Thought I had forgotten you. Well, hardly but I've a side kick that has decided that, "I'm living here forever and ever." or at least ten days she says. The last time she said such a thing I asked if she wouldn't miss her mommy she replied, while holding up three fingers, "At least three days." By George if she didn't stay three days, She's waning on the ten day thing though and has decided that seven might due. That is until her mom came to pick her up and really all she wanted was a visit from mom and she was good to stay longer.
Though I've enjoyed her immensely, I do have a pile of work that needs doing and can't be done with her here, like livestock chores. It has been bitter cold here. Not the weather to take a tyke out in that's immune system has a tendency to be weak. She is so tiny for her age.
I've got the oldest grand daughters off to school today, there mom dropped them off early this morning, but the youngest, who's nine months old, and my side kick are here for part of the day.
I have been sewing up a storm since that I can do at the kitchen table while she plays around me. The sewing is for The Calico Bush. I'm building quite a stock pile of things to sell but still struggling mightily on the photographing. Once again the photographs turned out bad yesterday so I'll have to try again today after the kids leave.
I've also been doing a great deal of research. The new Soviet like agricultural legislation that will be voted on in the next month or so has me really upset. The reporter's descriptive words not mine though I agree with the description of Soviet. That has set my mind a racing. If we had to produce even more than we presently are of what we consume, what would we do about flours for bread?
Kirk can't survive without his bread or so he thinks and I'm not as knowledgeable about bread as I'd like. Being skilled at one bread just isn't going to do. I need to be able to use what is available for flour.

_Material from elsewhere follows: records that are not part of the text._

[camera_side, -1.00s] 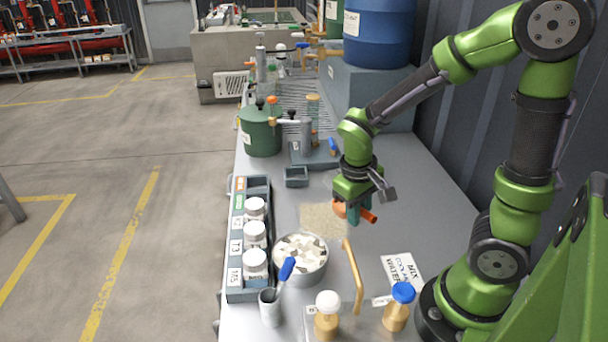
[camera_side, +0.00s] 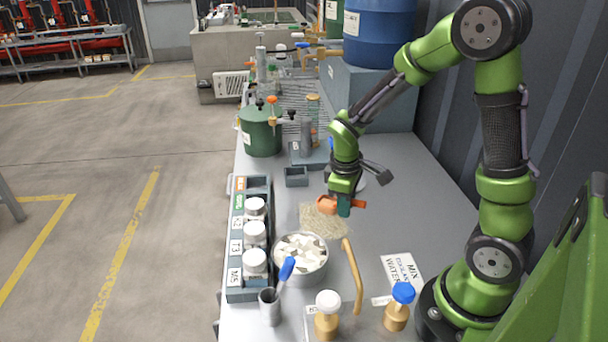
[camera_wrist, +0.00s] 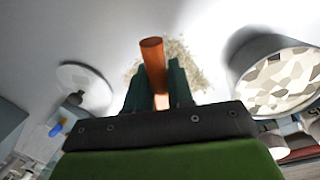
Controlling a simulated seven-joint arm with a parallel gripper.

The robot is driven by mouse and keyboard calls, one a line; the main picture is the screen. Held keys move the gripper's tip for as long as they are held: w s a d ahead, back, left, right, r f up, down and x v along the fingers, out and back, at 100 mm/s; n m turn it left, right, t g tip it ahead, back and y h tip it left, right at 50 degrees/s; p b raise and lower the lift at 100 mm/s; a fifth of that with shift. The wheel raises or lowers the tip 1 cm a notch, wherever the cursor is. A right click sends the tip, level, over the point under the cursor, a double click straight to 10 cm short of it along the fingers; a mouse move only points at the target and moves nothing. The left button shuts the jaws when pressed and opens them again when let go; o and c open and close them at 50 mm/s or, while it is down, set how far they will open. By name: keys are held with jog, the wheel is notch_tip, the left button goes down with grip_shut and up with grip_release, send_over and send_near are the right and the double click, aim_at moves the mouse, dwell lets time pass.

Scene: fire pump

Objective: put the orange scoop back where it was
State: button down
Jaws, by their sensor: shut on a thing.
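My gripper (camera_side: 344,205) is shut on the orange scoop (camera_side: 327,205) and holds it above the bench. The scoop's bowl end points left and its handle sticks out to the right in the side view. In the wrist view, the orange scoop (camera_wrist: 153,62) stands out between the two dark green fingers of my gripper (camera_wrist: 160,85). Below it is a patch of tan granules (camera_side: 322,222) spread on the bench; it also shows behind the scoop in the wrist view (camera_wrist: 182,62). I cannot tell the exact height of the scoop above the patch.
A round metal pan of pale chips (camera_side: 325,268) stands in front of the patch, left of a tan curved handle (camera_side: 352,275). A rack of white-lidded jars (camera_side: 237,285) lies at left. A small grey box (camera_side: 296,177) sits behind.

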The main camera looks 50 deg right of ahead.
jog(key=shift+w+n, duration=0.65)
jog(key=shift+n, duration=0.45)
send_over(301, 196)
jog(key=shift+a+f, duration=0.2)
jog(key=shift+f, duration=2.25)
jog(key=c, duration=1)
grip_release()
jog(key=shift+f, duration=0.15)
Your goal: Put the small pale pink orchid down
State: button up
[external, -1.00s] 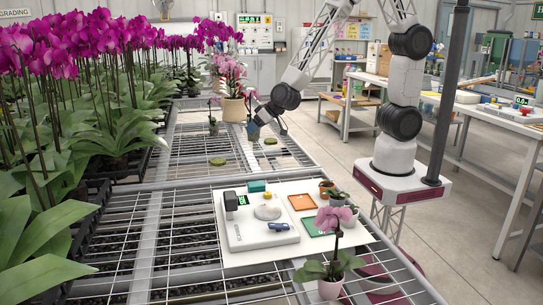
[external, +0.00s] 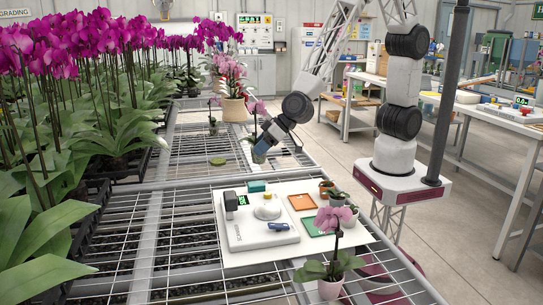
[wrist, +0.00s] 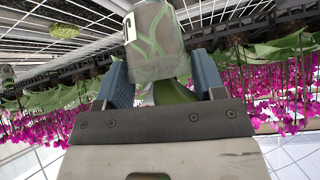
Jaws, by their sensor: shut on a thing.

We buy wheat but I have no idea how to grow it let alone enough space to do so. In that area we are definitely not self-sufficient. Grains are a basic staple for us and our livestock and are something we need to look into more. I'm thinking it would be smart to create a small patch of wheat in the garden this summer as an experiment, like I did buckwheat for a couple summers. I've still got that buckwheat to dehull and use as soon as I figure out where I put it. OOPS! The lesson therefore is not complete but I did learn a great deal about growing buckwheat. The biggest lesson being that it takes a lot of plants to get just a little grain.
Hands on learning is always better than book learning as anyone who has read about something and then done it can attest.
I can 't grow an acre of wheat but some knowledge is always better than none. But what if?.... Can't you hear the gerbil cages whirling in my brain? What if we did some substituting with things we grow and could potentially grow? I've been throwing in my breads some dried corn ground into flour. We have dried sweet corn or dent corn as they call it and Painted Mountain flour corn. Plus I've even thrown in a little dried beans ground into flour. Got that idea from one of my favorite kinds of chips.
Potatoes are great in bread, what about potato flour said my brain one day? Sure enough, there are recipes for potato flour in breads, even sweet potatoe flour. Now that sounds good and we have some potatoes that are getting rather wrinkled or trying to sprout. Oh how I'd love a cellar. Best of all potato flour could stretch our wheat supplies if need be in the future.
Wouldn't potato flour be great added to home-made pasta or tortillas shells too? Why not? The powdered beets, spinach, zucchini, and carrots that were puny in the garden and then dried and ground are great in pasta and I bet would be good in bread too. They would up the nutrition and add a complexity to the flavor. There isn't any gluten in those vegetables but none the less they could be added in smaller proportions to bread and in greater amounts in pasta and some tortillas where gluten isn't such a big factor.
This would help solve my waste not want not problem since I just don't like canned potatoes. I will bottle them when needed in the future but I have a tendency to waste them right now if bottled since they aren't a favorite. So the experimenting has begun.
I baked some sweet potatoes in the oven yesterday even though the recipes called for boiling them.
I'm such a rebel but it made more sense to me. Then I saved the skins for the chickens and mashed the potatoes on the drying trays.
I used the fruit roll up trays. It is drying now. It's taking a while. I think I'll spread them out thinner next time. I know I need to get them really dry, brittle in fact in order to turn to powder. I've then got to try the blender, the rolled oats grinder, and the small meat grinder to see what works best to turn them into flour.
Today I planned on boiling some small white potatoes from the garden but then I checked the sweet potatoes in the dehydrator and they aren't done. If I add white potatoes, the moisture from them will moisten up the sweet potatoes again. I'm going to have to boil the potatoes I have because they are too little to bake. Sigh, baking is so much easier. I am going to leave the skins on to boil and take them off afterwards. No sense trying to peel small potatoes.
Have any of you made potato flour and cooked with it?